* _Material_
** start **

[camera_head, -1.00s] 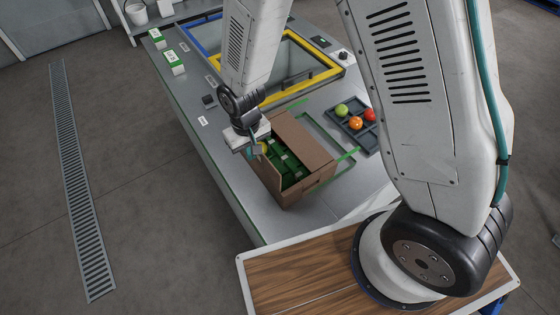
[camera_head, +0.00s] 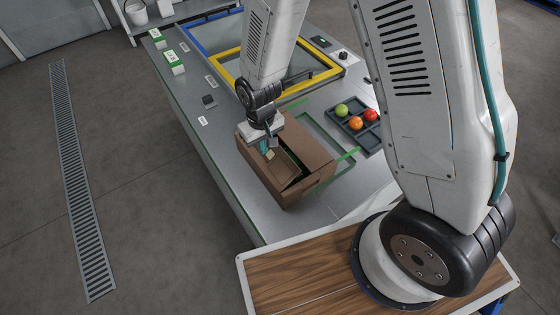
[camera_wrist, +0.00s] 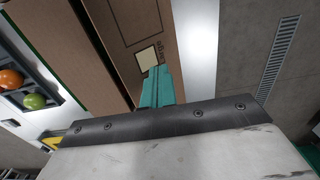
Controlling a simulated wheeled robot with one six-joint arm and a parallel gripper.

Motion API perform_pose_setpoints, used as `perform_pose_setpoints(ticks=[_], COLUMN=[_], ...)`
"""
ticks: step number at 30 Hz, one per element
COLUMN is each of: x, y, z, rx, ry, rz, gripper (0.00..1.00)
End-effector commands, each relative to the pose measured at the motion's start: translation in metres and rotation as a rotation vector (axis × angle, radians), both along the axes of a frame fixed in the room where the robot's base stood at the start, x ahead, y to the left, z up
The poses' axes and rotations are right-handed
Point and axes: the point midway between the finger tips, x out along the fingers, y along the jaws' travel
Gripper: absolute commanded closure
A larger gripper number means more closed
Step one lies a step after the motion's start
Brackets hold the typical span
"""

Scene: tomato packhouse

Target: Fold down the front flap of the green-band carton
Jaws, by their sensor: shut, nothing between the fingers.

** end **

* _Given request_
Look above for the line that holds "Gripper: absolute commanded closure", then copy it and each line after it exactly, through the last line of the data.

* _Task result_
Gripper: absolute commanded closure
A larger gripper number means more closed
Step one lies a step after the motion's start
Brackets hold the typical span
"""

Scene: tomato packhouse

Target: Fold down the front flap of the green-band carton
Jaws, by their sensor: shut, nothing between the fingers.

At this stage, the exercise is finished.